It’s no secret that the marketplace for grocery shopping is changing, with consumers having more choices of where and how to shop than ever. Grocery stores and supermarkets have been joined by supercenters, club grocers, discount grocers, dollar stores and more. Online grocery sales have increased four-fold in the past four years. In the face of this rising competition, supermarket grocers like Albertsons and Kroger are struggling to compete with goliath companies like Walmart, Amazon, Target and Costco.

It’s no surprise that supermarket grocers would look at ways to increase their efficiency in order to better compete, such as the proposed merger of Albertsons and Kroger. What is surprising is Washington State Attorney General Bob Ferguson is actively seeking to block this merger.

In an April press release, Ferguson said, “Free enterprise is built on companies competing, and that competition benefits consumers. My legal team and I will continue working to protect Washington consumers and workers from increased prices and fewer choices.”

If he were serious about protecting workers and consumers, he should support the Kroger-Albertsons merger, which includes the following commitments:

  • No store closures or front-line job losses
  • Assuming all collective bargaining agreements with industry-leading healthcare and pension benefits — both companies retain their unions.  Which is why UFCW 1555 is supporting this merger.  Keep in mind, Wal-Mart, Costco and Amazon are non-union. 
  • Allocating $1 billion to better wages, building on Kroger’s $2.4 billion wage improvement track record, and $21,000 tuition reimbursement for full- and part-time employees
  • Investing $1.3 billion in better stores, strengthening the jobs in those stores
  • Better prices on Day One, building on their $5 billion better price track over the past 20 years.

By completing the merger, consumers will have more choice as the two brands will be stronger financially and better positioned in the marketplace to compete with grocery supercenters.
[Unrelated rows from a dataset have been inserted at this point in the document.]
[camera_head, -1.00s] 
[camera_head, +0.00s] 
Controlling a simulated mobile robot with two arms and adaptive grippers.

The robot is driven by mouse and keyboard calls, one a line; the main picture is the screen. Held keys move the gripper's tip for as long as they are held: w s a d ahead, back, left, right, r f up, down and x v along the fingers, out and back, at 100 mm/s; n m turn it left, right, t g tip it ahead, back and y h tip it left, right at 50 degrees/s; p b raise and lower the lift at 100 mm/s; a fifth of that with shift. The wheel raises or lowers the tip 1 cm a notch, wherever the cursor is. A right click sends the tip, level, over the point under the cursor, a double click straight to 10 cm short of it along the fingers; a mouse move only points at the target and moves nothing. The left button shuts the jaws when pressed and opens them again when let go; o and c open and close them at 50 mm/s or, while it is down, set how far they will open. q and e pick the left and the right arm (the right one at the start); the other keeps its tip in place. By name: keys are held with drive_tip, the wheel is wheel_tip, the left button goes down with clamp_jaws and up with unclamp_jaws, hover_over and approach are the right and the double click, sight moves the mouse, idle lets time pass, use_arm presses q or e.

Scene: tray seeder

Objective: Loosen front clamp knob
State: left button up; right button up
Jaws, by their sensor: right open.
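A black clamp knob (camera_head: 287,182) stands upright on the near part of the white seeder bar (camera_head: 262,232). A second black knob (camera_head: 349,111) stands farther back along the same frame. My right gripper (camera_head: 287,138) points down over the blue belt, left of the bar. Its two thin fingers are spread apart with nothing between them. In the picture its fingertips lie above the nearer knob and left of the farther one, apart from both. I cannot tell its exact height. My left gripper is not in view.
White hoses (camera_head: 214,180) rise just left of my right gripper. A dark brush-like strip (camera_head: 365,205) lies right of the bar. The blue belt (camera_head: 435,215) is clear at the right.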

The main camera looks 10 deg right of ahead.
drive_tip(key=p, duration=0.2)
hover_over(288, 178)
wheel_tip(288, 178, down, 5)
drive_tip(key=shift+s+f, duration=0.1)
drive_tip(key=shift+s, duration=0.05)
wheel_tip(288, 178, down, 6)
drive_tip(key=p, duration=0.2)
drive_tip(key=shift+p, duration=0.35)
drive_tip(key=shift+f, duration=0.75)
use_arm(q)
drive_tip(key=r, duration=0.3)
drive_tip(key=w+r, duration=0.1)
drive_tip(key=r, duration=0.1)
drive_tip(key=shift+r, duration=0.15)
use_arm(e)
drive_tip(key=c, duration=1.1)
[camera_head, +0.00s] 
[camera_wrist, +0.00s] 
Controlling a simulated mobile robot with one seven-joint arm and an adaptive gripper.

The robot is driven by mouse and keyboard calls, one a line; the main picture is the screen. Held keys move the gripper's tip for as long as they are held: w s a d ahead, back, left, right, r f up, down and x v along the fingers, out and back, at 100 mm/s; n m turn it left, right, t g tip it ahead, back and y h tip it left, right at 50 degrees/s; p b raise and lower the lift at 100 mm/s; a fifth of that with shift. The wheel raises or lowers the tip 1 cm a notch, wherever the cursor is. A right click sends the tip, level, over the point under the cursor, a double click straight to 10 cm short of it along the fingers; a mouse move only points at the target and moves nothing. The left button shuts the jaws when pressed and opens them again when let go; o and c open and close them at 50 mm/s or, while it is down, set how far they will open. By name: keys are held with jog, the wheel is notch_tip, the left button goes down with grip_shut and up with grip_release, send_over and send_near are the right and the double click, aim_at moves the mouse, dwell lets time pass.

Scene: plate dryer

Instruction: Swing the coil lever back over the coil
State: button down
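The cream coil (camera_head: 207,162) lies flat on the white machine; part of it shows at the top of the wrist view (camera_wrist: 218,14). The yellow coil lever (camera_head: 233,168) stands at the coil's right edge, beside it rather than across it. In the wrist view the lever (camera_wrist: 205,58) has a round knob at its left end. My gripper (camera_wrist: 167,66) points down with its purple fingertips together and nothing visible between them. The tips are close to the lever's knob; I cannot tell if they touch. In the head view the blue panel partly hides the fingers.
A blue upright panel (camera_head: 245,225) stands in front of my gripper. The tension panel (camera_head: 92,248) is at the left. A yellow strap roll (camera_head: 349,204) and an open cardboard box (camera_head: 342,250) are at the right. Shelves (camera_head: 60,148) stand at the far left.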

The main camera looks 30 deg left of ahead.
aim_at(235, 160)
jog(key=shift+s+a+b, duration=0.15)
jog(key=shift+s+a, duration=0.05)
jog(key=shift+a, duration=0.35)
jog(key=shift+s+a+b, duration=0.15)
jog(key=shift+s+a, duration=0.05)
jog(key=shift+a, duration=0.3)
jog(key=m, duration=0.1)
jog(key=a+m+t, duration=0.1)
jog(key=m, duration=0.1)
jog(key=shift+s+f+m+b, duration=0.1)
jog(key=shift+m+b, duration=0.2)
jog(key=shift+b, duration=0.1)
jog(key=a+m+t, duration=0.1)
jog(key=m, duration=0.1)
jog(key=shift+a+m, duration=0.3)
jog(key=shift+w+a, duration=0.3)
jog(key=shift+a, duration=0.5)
Despite these facts, the Attorney General’s Office is so opposed he’s spending $2.5 million of your tax-payer dollars to block this merger.  According to Reuters, the money is being spent on the law firm Munger, Tolles & Olson to block the $25 billion merger. The documents Reuters received show two partners at the firm are charging the state more than $1,100 an hour!  In spite of the reckless spending, Ferguson’s lawsuit has garnered him a lot of headlines.  One can’t help but wonder if this lawsuit is less about Washington State’s consumers and more about free publicity for Ferguson’s campaign for Governor.  Well, not free, you’re paying for it to the tune of $2.5 million.